INSTRUCTION — Write out exactly the lines from the line with "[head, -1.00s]" through the line with "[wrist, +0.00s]", both ends included, and no other line.

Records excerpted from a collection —
--------------------------------------------------

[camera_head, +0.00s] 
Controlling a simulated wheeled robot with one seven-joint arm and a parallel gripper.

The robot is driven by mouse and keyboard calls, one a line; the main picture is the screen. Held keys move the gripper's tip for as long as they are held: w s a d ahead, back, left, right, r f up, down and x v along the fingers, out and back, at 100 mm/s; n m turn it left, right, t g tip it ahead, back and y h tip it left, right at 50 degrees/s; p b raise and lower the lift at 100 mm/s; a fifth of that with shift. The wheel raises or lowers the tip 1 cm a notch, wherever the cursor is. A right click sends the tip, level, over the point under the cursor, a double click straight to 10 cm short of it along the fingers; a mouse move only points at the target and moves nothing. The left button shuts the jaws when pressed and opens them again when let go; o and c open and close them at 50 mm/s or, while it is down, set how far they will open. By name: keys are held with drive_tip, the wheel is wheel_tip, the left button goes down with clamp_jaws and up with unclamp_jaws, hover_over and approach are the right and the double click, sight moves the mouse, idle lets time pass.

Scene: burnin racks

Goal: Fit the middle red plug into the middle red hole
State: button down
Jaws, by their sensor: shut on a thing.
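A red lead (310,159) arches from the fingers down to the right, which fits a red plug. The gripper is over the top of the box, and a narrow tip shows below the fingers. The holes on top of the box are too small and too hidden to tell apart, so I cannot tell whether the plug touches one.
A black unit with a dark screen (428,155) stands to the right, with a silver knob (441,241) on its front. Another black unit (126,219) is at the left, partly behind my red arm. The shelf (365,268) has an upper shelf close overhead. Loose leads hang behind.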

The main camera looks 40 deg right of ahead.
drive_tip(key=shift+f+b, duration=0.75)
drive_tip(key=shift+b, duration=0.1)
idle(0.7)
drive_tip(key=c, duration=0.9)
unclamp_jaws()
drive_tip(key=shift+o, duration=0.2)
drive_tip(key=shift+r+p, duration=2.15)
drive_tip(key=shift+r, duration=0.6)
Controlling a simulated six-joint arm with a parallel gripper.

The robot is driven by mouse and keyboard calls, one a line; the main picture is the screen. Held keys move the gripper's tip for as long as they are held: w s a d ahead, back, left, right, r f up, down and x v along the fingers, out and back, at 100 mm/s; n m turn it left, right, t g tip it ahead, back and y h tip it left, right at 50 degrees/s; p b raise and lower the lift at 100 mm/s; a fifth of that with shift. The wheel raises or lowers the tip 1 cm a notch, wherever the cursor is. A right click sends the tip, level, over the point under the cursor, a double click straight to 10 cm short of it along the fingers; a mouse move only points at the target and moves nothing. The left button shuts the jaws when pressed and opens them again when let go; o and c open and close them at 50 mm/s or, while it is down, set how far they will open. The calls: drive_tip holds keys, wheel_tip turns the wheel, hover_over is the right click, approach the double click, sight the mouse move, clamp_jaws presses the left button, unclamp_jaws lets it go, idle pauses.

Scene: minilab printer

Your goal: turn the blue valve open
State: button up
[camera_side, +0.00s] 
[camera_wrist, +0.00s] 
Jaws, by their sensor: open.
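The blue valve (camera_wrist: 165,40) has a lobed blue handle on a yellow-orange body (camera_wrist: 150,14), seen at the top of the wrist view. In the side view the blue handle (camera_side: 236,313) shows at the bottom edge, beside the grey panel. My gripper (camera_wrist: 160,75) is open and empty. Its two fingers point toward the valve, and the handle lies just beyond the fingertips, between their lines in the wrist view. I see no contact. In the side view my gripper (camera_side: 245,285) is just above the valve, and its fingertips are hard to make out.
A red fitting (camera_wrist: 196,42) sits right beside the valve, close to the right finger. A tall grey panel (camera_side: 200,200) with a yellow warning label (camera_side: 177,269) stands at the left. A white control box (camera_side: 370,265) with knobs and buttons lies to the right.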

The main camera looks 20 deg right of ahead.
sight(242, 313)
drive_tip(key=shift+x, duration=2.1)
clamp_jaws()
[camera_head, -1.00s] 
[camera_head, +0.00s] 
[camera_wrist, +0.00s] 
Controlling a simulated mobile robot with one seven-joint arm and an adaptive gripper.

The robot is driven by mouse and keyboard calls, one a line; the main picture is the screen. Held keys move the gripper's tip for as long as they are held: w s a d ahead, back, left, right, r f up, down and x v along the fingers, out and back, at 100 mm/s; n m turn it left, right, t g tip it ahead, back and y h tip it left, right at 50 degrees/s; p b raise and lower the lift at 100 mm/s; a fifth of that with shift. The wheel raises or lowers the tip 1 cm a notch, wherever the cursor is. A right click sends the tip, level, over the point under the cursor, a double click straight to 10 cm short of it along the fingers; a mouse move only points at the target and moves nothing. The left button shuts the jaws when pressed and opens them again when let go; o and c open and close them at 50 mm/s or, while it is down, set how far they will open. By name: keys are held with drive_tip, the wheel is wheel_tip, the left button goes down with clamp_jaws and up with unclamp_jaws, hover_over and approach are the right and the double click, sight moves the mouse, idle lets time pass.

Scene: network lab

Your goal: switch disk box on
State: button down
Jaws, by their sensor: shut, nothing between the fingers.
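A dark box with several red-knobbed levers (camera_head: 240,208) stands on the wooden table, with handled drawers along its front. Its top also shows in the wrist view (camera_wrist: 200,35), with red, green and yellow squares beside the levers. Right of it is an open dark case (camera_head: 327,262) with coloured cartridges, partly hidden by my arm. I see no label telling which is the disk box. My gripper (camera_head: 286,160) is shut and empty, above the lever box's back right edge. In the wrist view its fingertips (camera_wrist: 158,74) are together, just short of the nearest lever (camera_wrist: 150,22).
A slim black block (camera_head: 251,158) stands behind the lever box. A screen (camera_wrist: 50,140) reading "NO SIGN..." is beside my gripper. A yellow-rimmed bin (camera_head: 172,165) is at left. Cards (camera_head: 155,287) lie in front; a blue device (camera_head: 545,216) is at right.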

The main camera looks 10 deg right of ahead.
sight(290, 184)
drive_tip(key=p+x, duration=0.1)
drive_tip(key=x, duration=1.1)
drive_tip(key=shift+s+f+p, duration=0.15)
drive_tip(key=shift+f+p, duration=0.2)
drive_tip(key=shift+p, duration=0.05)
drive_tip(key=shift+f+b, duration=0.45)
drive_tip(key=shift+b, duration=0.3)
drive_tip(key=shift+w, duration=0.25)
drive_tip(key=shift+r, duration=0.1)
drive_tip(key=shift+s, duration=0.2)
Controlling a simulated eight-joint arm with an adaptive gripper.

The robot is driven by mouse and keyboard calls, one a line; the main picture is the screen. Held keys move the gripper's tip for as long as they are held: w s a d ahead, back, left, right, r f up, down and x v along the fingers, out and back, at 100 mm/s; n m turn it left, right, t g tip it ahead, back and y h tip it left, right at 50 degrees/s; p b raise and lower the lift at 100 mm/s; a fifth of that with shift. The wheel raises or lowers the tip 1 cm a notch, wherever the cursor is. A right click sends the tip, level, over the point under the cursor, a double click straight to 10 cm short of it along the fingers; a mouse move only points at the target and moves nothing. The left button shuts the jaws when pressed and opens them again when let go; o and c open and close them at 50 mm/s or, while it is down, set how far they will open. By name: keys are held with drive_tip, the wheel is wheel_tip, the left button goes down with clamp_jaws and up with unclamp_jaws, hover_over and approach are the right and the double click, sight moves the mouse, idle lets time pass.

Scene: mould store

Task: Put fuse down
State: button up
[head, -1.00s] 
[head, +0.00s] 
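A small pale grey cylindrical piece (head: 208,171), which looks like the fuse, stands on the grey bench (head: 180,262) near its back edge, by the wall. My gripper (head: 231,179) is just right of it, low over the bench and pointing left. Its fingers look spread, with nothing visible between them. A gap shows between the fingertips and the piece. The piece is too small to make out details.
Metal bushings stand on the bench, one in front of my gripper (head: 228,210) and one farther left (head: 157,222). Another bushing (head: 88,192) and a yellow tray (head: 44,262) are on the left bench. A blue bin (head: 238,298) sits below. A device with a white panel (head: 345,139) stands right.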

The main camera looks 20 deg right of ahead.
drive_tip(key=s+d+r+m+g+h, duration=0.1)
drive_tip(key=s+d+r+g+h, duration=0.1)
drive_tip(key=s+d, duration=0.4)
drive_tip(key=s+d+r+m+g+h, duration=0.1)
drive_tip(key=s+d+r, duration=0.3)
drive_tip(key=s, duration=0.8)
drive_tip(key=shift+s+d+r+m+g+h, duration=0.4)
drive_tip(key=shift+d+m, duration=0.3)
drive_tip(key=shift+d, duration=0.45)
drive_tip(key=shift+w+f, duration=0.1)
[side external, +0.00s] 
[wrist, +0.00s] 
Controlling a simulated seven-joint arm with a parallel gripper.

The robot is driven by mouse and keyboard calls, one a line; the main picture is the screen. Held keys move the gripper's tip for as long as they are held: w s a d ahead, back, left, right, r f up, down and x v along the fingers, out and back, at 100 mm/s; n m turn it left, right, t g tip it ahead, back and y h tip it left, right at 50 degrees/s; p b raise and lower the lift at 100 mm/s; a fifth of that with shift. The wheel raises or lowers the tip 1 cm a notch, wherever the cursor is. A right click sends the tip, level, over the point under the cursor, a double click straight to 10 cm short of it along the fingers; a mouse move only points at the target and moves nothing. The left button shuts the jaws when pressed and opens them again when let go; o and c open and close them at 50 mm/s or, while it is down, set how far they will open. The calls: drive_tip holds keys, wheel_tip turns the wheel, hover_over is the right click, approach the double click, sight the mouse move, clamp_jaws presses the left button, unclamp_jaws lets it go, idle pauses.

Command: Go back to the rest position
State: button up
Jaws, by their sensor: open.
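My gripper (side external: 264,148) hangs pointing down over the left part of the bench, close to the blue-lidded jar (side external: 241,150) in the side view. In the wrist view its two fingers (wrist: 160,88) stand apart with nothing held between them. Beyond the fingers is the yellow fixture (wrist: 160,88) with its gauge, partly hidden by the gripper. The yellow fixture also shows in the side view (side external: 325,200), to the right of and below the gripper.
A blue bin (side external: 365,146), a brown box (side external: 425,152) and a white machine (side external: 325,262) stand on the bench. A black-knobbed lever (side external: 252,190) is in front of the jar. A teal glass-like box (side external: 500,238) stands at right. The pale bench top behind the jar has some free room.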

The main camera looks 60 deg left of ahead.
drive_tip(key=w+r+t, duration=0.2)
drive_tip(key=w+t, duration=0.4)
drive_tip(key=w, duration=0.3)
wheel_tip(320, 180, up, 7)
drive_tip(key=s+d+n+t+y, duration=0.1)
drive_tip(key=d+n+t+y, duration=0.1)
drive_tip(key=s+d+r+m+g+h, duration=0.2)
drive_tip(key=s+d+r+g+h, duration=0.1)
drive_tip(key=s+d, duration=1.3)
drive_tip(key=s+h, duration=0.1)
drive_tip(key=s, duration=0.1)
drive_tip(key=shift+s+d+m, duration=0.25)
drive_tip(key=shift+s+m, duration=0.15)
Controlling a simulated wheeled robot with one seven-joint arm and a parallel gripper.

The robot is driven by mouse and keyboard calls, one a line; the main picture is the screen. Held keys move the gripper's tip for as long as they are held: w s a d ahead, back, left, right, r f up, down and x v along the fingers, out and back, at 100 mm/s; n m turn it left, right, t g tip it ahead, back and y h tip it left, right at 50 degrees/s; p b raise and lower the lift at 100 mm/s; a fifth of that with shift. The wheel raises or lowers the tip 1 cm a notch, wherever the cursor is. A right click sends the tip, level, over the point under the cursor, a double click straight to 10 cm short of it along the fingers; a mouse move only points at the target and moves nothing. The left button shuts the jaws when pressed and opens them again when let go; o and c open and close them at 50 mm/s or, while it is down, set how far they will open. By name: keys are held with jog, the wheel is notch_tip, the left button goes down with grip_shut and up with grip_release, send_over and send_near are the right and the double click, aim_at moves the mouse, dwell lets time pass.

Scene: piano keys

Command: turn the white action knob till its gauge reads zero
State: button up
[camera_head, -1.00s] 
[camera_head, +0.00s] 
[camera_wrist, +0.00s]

--------------------------------------------------

THE ANSWER —
[head, -1.00s] 
[head, +0.00s] 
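A small pale grey cylindrical piece (head: 208,171), which looks like the fuse, stands on the grey bench (head: 180,262) near its back edge, by the wall. My gripper (head: 231,179) is just right of it, low over the bench and pointing left. Its fingers look spread, with nothing visible between them. A gap shows between the fingertips and the piece. The piece is too small to make out details.
Metal bushings stand on the bench, one in front of my gripper (head: 228,210) and one farther left (head: 157,222). Another bushing (head: 88,192) and a yellow tray (head: 44,262) are on the left bench. A blue bin (head: 238,298) sits below. A device with a white panel (head: 345,139) stands right.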

The main camera looks 20 deg right of ahead.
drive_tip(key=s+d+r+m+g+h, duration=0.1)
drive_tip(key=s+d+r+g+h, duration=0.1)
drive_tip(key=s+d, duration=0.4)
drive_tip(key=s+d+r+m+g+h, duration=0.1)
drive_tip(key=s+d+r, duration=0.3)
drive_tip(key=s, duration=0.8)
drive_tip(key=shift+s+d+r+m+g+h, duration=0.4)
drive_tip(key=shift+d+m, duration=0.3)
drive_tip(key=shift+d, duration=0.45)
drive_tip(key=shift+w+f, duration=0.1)
[side external, +0.00s] 
[wrist, +0.00s] 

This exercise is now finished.